### EXERCISE OBJECTIVE
Your answer is a single number: the count of lines that contain the string "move".

──────── SUPPLIED RECORDS ────────

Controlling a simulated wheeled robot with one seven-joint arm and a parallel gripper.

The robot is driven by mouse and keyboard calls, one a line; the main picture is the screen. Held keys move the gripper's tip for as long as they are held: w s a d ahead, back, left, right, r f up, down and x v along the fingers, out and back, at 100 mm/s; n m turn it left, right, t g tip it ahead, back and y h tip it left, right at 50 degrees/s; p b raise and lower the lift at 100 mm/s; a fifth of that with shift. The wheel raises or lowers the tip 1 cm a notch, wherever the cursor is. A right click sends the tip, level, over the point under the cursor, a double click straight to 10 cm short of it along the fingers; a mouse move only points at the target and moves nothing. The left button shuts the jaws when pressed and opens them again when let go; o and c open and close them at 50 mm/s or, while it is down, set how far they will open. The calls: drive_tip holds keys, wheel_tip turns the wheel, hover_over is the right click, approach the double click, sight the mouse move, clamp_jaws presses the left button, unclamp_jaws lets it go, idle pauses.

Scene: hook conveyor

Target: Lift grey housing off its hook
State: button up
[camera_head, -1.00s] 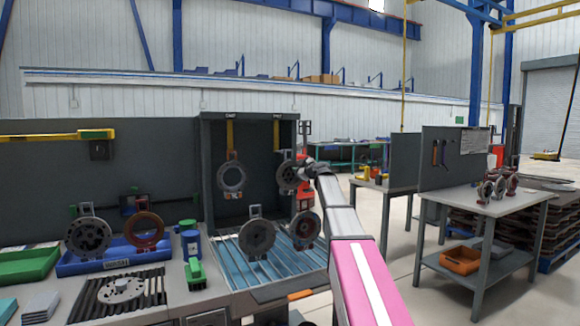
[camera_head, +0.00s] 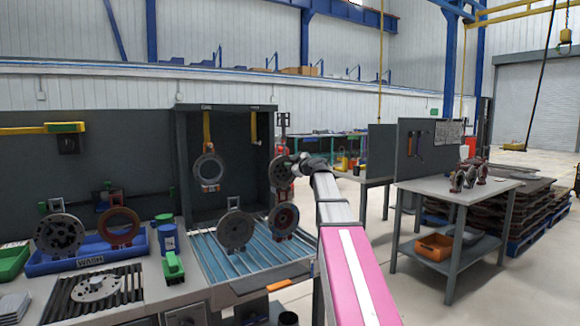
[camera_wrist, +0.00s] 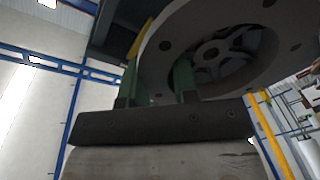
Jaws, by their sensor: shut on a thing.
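The grey housing (camera_head: 279,172) is a round flanged part at the right side of the dark booth. My gripper (camera_head: 297,163) reaches it from the right and is shut on its rim. In the wrist view, my gripper's green fingers (camera_wrist: 158,78) are at the lower rim of the housing (camera_wrist: 165,45), whose spoked centre faces the camera. The right yellow hook (camera_head: 253,127) hangs to the left of the housing, and the two look apart in the head view. A yellow strip (camera_wrist: 139,40) shows beside the housing in the wrist view; I cannot tell whether it touches.
A grey ring (camera_head: 209,186) hangs on the left yellow hook (camera_head: 206,130). A table (camera_head: 455,192) with several round parts stands at the right.

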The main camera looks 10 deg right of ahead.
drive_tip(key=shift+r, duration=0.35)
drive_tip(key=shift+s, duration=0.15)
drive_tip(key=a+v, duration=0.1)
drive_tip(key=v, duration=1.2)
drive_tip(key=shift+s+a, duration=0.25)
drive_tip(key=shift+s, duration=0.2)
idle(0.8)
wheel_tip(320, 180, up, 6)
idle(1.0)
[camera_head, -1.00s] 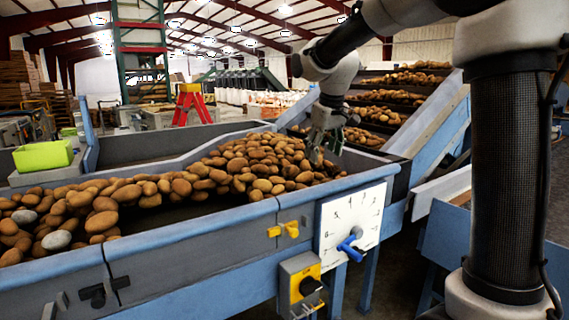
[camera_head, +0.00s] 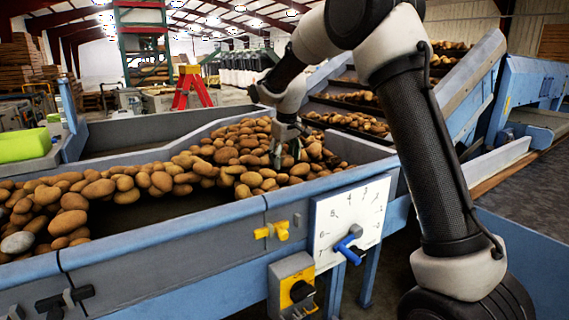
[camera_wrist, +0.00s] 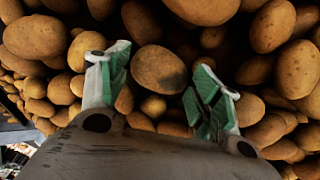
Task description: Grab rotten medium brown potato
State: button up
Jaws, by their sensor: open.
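My gripper (camera_head: 288,152) is open over the pile of brown potatoes (camera_head: 160,180) in the blue-edged grader trough. In the wrist view, its two green-padded fingers (camera_wrist: 160,78) stand apart and point into the pile. A medium brown potato (camera_wrist: 158,68) lies between the fingertips, with a darker patch on its right side. I cannot tell for sure whether it is rotten, or whether the fingers touch it. Its underside is hidden by the pile.
Other potatoes (camera_wrist: 75,55) crowd around both fingers. The trough's blue front rim (camera_head: 160,232) runs below the arm, with a white dial plate (camera_head: 335,210) on it. A grey lump (camera_head: 17,242) lies among potatoes at left. A sloped conveyor (camera_head: 475,70) rises behind.

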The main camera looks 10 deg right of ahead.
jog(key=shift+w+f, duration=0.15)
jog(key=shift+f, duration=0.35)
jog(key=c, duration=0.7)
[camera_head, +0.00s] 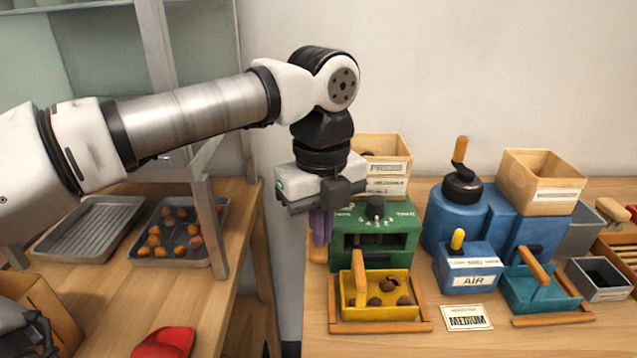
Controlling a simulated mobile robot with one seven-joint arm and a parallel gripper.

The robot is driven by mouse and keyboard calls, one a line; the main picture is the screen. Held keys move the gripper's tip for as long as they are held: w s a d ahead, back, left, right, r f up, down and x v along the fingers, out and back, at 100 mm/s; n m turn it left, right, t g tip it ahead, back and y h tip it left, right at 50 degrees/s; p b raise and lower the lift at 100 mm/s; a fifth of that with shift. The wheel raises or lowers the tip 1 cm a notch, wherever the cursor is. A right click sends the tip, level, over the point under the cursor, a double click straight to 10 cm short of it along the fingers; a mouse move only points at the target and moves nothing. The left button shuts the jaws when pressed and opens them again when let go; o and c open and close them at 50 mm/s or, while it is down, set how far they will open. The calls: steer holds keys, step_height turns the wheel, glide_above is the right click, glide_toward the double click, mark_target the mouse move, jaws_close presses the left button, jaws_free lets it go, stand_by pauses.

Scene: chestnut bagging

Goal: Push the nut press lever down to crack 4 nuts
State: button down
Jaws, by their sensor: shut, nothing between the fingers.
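My gripper (342,190) is shut and empty, at the upper left of the green machine. An upright purple piece (318,228) shows just below my gripper, at the machine's left side. I cannot tell whether it is the press lever or whether my gripper touches it. My gripper hides the area behind it.
A blue machine (455,220) with a crank stands to the right, with a teal tray (530,290) in front. Wooden boxes (540,180) stand behind. The left table holds metal trays, one with several orange-brown nuts (180,228). A shelf post (207,225) stands near my arm.

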────────

### SOLUTION
2